Publié le 06 avril 2022
[Illustration : Jan Jansz Mostaert, Portrait of an unknown man, 1525 – 1530, huile sur panneau, Amsterdam, Rijksmusem, Collection en ligne, Rijkstudio ]
Darmon, Sarah / Besson, Julie / Blohberger, Esra
Cet article est écrit dans le cadre du dossier Musées et mémoire : parler d’esclavage au sein des musées, composé d’une introduction et de différentes ressources. Pour retrouver le cadre du dossier, rendez-vous sur l’introduction.
Si vous vous promenez à Paris tout près du cimetière de Montparnasse, vous tomberez peut-être sur une petite rue qui s’appelle rue Victor Schoelcher. En vous rendant à Martinique à près de 7 000 km à vol d’oiseau, vous pouvez vous rendre à une commune du même nom, Schoelcher.

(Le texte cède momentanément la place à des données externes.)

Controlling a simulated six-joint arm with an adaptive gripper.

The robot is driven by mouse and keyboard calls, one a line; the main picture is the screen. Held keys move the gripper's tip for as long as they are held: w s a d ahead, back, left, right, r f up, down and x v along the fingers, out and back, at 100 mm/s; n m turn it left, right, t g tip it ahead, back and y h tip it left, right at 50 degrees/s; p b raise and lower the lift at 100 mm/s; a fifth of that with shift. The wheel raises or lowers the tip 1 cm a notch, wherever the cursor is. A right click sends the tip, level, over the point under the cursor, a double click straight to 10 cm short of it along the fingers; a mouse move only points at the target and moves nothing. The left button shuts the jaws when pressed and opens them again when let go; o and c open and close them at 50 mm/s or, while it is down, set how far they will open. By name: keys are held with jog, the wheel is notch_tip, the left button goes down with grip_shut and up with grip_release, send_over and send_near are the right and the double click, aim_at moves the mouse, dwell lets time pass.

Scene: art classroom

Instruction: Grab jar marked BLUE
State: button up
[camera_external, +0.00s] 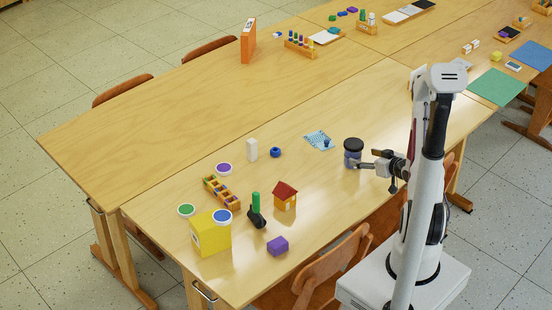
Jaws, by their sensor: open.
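A jar with a dark lid and a blue-grey body (353,152) stands upright on the near table (320,190). Any lettering on it is too small to read, so I cannot tell whether it is marked BLUE. My gripper (368,160) is open, level and pointing left, just right of this jar. I cannot tell whether its fingers touch the jar or reach around it. A round blue-topped item (222,216) sits on a yellow box (211,239) at the table's left end; its marking is not readable either.
Left of the jar are a patterned blue sheet (316,139), a blue ring-like item (275,152) and a white block (252,149). A toy house (285,197), purple block (278,246) and wooden rack (222,191) stand farther left. A chair (325,270) stands at the near edge.

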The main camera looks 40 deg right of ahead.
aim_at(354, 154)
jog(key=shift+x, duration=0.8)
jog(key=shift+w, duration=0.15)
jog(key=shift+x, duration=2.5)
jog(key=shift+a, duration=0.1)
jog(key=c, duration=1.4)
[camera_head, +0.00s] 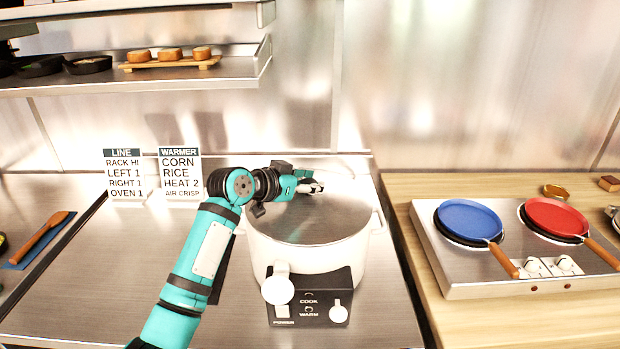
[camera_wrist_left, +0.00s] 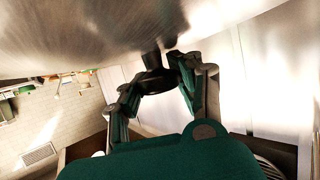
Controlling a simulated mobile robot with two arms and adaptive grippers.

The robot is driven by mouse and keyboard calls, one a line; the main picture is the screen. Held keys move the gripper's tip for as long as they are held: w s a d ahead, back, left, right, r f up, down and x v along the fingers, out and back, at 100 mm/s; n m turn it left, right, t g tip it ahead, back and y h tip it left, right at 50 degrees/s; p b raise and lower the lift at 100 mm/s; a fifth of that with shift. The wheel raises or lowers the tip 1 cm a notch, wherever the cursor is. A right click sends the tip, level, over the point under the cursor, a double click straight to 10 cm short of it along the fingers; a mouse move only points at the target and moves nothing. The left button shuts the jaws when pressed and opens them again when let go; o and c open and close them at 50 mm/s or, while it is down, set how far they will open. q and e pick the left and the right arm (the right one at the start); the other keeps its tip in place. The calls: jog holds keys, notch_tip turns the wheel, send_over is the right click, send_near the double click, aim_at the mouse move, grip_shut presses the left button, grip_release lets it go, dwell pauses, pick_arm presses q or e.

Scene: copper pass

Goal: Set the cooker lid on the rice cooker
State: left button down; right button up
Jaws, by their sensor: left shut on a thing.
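The rice cooker (camera_head: 262,245) is a white pot with a black control panel marked COOK and WARM, standing on the steel counter. The grey metallic cooker lid (camera_head: 315,222) lies over its mouth; I cannot tell whether its rim touches the cooker all round. My left gripper (camera_head: 314,186) is above the far part of the lid, shut on its knob, which it mostly hides. In the left wrist view the lid (camera_wrist_left: 80,30) fills the top, with its dark knob between the fingers of my left gripper (camera_wrist_left: 165,76). My right gripper is out of view.
A hob (camera_head: 455,290) with a blue pan (camera_head: 468,219) and a red pan (camera_head: 556,217) stands to the right. Two sign cards (camera_head: 180,175) stand behind on the left. A shelf (camera_head: 240,72) overhangs the back left.

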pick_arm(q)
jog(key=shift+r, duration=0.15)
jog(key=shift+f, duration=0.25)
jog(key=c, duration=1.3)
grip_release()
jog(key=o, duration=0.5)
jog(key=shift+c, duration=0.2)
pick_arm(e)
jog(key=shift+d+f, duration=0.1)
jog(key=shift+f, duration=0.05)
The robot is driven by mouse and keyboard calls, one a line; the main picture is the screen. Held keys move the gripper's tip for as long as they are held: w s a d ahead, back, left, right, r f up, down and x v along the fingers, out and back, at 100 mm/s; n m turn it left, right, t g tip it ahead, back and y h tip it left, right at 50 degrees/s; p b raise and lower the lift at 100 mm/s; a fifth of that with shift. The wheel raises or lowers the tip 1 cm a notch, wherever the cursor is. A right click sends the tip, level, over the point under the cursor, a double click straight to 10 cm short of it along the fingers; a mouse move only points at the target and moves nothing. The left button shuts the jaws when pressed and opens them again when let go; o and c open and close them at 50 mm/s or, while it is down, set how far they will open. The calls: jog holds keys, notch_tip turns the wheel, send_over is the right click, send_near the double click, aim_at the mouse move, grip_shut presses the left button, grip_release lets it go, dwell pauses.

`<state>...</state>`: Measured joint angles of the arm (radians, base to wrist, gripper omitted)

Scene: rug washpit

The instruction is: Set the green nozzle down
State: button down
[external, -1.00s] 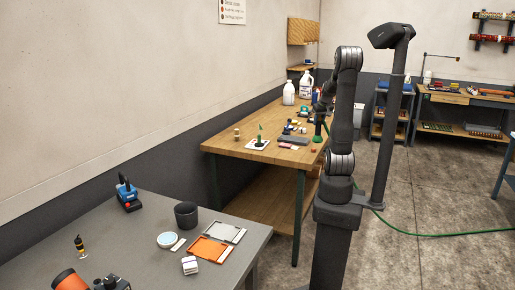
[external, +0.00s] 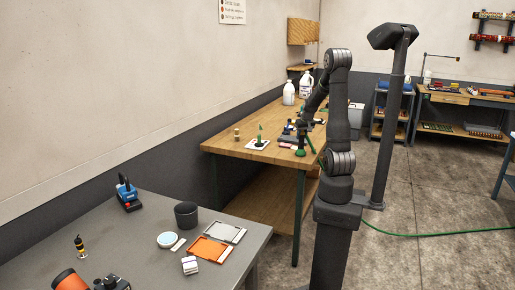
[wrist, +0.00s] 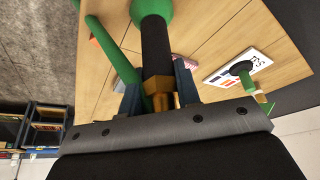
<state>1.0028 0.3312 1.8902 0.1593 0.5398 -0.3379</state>
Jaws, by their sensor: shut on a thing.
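My gripper (wrist: 158,88) is shut on the green nozzle (wrist: 152,10), which has a green end, a black barrel and a brass fitting between the jaws. In the external view the nozzle (external: 300,153) points down near the front edge of the wooden bench (external: 230,145), below my gripper (external: 302,132). I cannot tell whether it touches the bench top. A white printed card (external: 250,146) with a green-tipped, dark-based item (external: 260,139) standing on it lies to the left. Both also show in the wrist view, the card (wrist: 262,60) and the item (wrist: 240,69) at right.
Small tools and blocks (external: 287,137) lie behind the nozzle. White jugs (external: 289,93) stand farther back. A small wooden piece (external: 237,133) is at the bench's left. A grey table (external: 150,215) with trays and a dark cup (external: 186,214) is nearer. A green hose (external: 430,234) crosses the floor.

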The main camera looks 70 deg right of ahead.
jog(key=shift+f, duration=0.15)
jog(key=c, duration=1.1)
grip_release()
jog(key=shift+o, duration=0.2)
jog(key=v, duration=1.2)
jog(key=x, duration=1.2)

Qui était alors ce personnage dont les rues portent son nom ? C’était un homme politique français dont le nom est lié à l’émancipation des esclaves en France et dans ses colonies.
L’esclavage dans les colonies françaises outre-Atlantique et dans l’Océan Indien (et en extension dans les plantations des autres puissances européennes) est fortement lié à un modèle économique et social – la traite négrière – pour ravitailler de la main-d’œuvre. Encadré par la loi, alimenté par une grande machine économique, l’esclavage a pu se pratiquer pendant plusieurs siècles (du XVIe au XIXe siècle pour la France) avec plus ou moins d’intensité, avec des traitements territoriaux différents en France métropolitaine ou dans les colonies, avec des tiraillements entre les abolitionnistes et les avocats de l’esclavage.
Même si l’esclavage existait déjà bien avant que les nations européennes en fassent un commerce douteux, c’est la dimension géographique et l’ampleur de ce système économique et social qui surprennent : en tout, 12 millions de personnes (jusqu’à 15, voire 18 millions selon les sources) auraient été enlevées à jamais de leur berceau, on pense à une mortalité autour de 15 % (Dorigny, M, Gainot, B, 2017, p. 26) pendant le passage au travers des océans ou à la suite d’un travail pénible (1). Pire encore, dérobés de leur liberté et leur nature humaine, les esclaves étaient aussi dépourvus de toute caractéristique humaine pour davantage creuser l’écart entre eux et les propriétaires (Dorigny, M, Gainot, B, 2017, p. 22).
Dans cet article, sans prétendre à l’exhaustivité des faits historiques, nous souhaitons rappeler le contexte historique en France pour apporter un éclairage et encadrer les exemples muséaux que nous traitons dans un article postérieur.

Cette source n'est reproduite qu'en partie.